HONG KONG (AFP) – Asian markets were mixed Monday as traders took a breather after last week’s rally, but Shanghai hit a 21-month high on hopes of Chinese stimulus measures after a weak manufacturing report.
Wall Street Friday had provided a healthy lead, with the Dow and S&P 500 reaching new highs after Japan’s central bank said it would ramp up its own stimulus programme to kickstart growth.
The dollar held on to Friday’s gains against the yen, sitting at seven-year highs. Friday’s news came days after the US Federal Reserve ended its own stimulus.
Sydney eased 0.36 per cent, or 19.7 points, to 5,506.9, while Seoul dropped 0.58 per cent, or 11.46 points, to close at 1,952.97.
Hong Kong ended 0.34 per cent lower, dipping 82.09 points to 23,915.97. But Shanghai closed 0.41 per cent higher, adding 9.85 points to 2,430.03, its highest since February last year.
Tokyo was shut for a public holiday.
Global markets and the dollar surged on Friday after the Bank of Japan said it would widen its asset-purchasing scheme to boost lending and try to avoid a recession.
After a jump in Asian shares, including a near-five per cent rise in Tokyo, Wall Street powered ahead.
The Dow leapt 1.13 per cent and the S&P 500 added 1.17 per cent – both hitting all-time highs – while the Nasdaq gained 1.41 per cent.
However, dealers took a breather for the first day of November trade, with profit-takers moving in.
China at the weekend released an index of manufacturing activity that showed growth slowed in October, the latest data indicating the world’s second-largest economy slowing down.
The official purchasing managers’ index (PMI) came in at 50.8 last month, the National Bureau of Statistics said, lower than 51.1 in September.
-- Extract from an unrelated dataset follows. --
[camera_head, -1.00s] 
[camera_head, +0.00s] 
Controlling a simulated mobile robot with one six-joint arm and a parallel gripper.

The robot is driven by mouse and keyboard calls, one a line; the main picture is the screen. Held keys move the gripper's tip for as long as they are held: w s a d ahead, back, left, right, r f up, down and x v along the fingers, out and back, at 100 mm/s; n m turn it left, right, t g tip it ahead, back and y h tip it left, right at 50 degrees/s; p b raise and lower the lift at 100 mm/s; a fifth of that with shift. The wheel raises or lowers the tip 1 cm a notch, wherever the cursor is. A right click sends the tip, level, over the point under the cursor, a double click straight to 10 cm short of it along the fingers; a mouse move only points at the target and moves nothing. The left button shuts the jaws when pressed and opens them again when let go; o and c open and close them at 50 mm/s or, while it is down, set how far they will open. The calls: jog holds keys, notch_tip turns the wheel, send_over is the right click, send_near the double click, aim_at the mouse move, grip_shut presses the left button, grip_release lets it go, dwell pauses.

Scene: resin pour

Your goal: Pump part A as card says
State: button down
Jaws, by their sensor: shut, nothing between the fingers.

Readings above 50 indicate growth while anything below points to contraction.
PMI tracks activity in China’s factories and workshops and is a closely-watched indicator of the health of the economy.
On Monday a separate report by HSBC came in a 50.4, the strongest result since July.
“Overall, the manufacturing sector continued to stabilise in October, however the sequential momentum likely weakened,” said HSBC. “The economy still shows clear signs of insufficient effective demand.”
The figures have raised hopes that Beijing will introduce new economy-boosting measures, with some analysts suggesting officials will cut the amount of cash banks must keep in reserve in order to boosting lending.
“More new infrastructure projects and continuous monetary easing might improve manufacturing for the coming months,” Haitong Securities said, according to Dow Jones Newswires.
On currency markets the dollar bought 112.76 yen – its highest since December 2007 – against 112.25 yen Friday in New York.
The euro was at $1.2489 and 140.85 yen compared with $1.2525 and 140.71 yen.
Oil prices were mixed. US benchmark West Texas Intermediate for December delivery fell 39 cents to $80.15, while Brent crude was down 53 cents at $85.33.
The price of gold fell to $1,168.95 an ounce from $1,173.87 late Friday.